I agree with @BlackVegetable. Set it to use command line arguments, by doing something like this:

#!/usr/bin/python
from Bio import SeqIO

import sys # for sys.argv

fasta_file = sys.argv[1] # This is now going to be name.fa, the fasta file
wanted_file = sys.argv[2] # This is now going to be name_ids.txt, or whatever you passed
# as an argument
result_file = sys.argv[3] # Output fasta file, now passed as arg

wanted = set()
with open(wanted_file) as f:
    for line in f:
        line = line.strip()
        if line != "":
            wanted.add(line)

fasta_sequences = SeqIO.parse(open(fasta_file),'fasta')
with open(result_file, "w") as f:
    for seq in fasta_sequences:
        if seq.id in wanted:
            SeqIO.write([seq], f, "fasta")

Then you could call the program with python input.fa A_ids.txt A.fasta, in your case. Or, python inputB.fa B_ids.txt B.fasta.

0

Consider having this program taking commandline options.

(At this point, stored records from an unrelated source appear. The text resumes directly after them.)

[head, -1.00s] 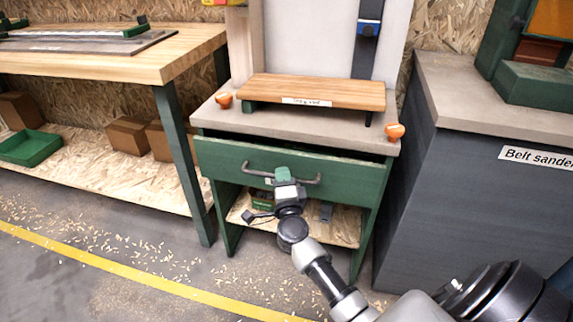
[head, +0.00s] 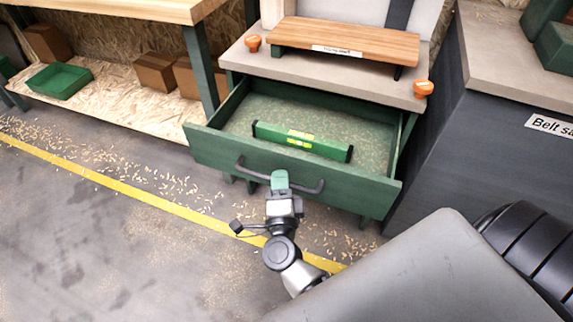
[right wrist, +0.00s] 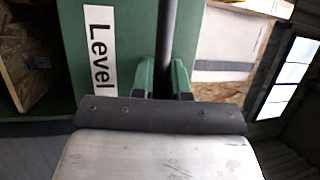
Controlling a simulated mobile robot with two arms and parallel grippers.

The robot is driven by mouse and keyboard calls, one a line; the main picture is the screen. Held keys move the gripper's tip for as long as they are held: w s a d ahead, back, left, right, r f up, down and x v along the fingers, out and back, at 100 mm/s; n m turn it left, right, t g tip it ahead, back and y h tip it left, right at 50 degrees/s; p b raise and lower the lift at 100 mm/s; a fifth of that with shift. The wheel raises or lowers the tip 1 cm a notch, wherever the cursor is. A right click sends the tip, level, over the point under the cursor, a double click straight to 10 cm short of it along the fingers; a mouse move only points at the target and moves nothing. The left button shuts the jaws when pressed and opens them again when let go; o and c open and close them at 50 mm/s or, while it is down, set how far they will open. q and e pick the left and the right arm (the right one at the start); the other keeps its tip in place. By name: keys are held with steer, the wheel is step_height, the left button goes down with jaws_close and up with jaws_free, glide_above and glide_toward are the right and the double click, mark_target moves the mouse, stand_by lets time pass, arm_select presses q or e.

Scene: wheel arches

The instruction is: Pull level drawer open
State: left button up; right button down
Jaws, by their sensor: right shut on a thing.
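The green level drawer (head: 290,172) is pulled out from under the small workbench in the head view. A green spirit level (head: 300,141) with yellow vials lies inside it. The dark bar handle (head: 305,188) runs across the drawer front. My right gripper (head: 279,181) is shut on the handle near its middle. In the right wrist view, its two green fingertips (right wrist: 163,78) sit on either side of the handle bar (right wrist: 168,40), beside the drawer's "Level" label (right wrist: 101,52). My left gripper is not in view.
A wooden board (head: 345,40) rests on the bench top (head: 300,66), with orange knobs at the corners. A grey belt sander cabinet (head: 490,150) stands close on the right. A shelf with cardboard boxes (head: 155,72) and a green tray (head: 62,81) is at left. Open floor lies in front.

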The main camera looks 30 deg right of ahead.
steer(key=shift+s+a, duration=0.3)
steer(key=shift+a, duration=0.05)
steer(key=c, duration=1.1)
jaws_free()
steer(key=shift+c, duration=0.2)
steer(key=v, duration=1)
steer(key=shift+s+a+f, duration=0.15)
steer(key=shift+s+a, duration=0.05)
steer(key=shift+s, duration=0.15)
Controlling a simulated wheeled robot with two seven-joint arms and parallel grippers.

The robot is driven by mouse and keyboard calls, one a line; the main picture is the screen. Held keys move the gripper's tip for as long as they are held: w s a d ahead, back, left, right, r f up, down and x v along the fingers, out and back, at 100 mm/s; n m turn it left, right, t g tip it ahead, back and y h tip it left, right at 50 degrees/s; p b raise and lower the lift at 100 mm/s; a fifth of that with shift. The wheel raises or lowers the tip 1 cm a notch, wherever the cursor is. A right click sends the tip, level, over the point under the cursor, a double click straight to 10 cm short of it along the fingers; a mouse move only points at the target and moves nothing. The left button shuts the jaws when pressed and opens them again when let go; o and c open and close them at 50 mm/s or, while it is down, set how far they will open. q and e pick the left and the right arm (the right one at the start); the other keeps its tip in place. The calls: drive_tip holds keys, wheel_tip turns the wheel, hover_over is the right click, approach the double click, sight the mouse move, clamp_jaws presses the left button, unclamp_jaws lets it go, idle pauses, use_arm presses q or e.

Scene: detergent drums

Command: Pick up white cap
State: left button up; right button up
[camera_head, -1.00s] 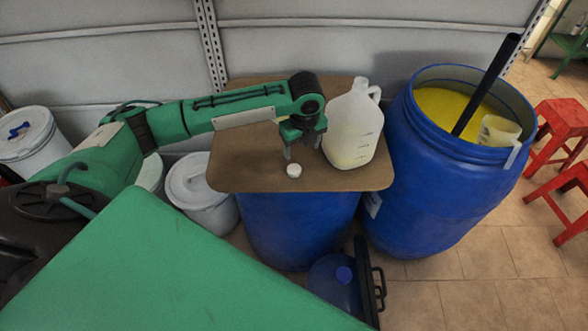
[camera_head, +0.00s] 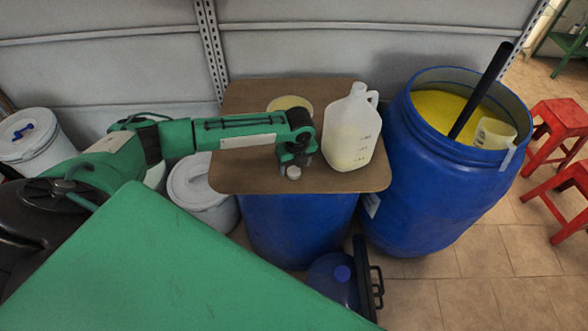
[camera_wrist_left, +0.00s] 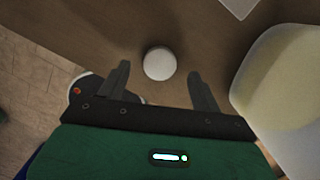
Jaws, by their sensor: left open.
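The white cap (camera_head: 293,172) lies on the brown board (camera_head: 240,174) near its front edge. In the left wrist view the cap (camera_wrist_left: 159,63) shows as a small white disc just beyond and between the fingertips. My left gripper (camera_head: 296,165) is over the board right at the cap, partly covering it from the head camera. In the left wrist view my left gripper (camera_wrist_left: 160,84) has its fingers spread, with nothing between them but board. My right gripper is not in view.
A translucent jug (camera_head: 352,132) stands just right of my left gripper. A pale yellow container (camera_head: 290,103) stands behind my arm. A blue drum (camera_head: 445,170) with yellow contents and a black stick is at the right. White buckets (camera_head: 198,186) stand on the floor at left.

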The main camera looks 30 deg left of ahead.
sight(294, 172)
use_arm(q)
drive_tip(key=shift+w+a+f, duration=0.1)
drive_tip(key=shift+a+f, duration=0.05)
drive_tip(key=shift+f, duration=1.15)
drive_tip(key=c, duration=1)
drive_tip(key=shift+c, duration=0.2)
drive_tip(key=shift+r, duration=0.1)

This would allow you to read the wanted_file name from the commandline as an argument and you could deduce the appropriate output file name by parsing the given argument and following a pattern (such as replace extension given with .fasta) or having the output pattern be another command line argument of some sort.

You could call your program as python my_script.py A_ids.txt and loop over that via bash. You could also choose to allow for a variable number of arguments, each of which would invoke your logic for the given name.

My preference for dealing with command line arguments is https://docs.python.org/3.3/library/argparse.html and https://docs.python.org/2/library/argparse.html depending on your python version.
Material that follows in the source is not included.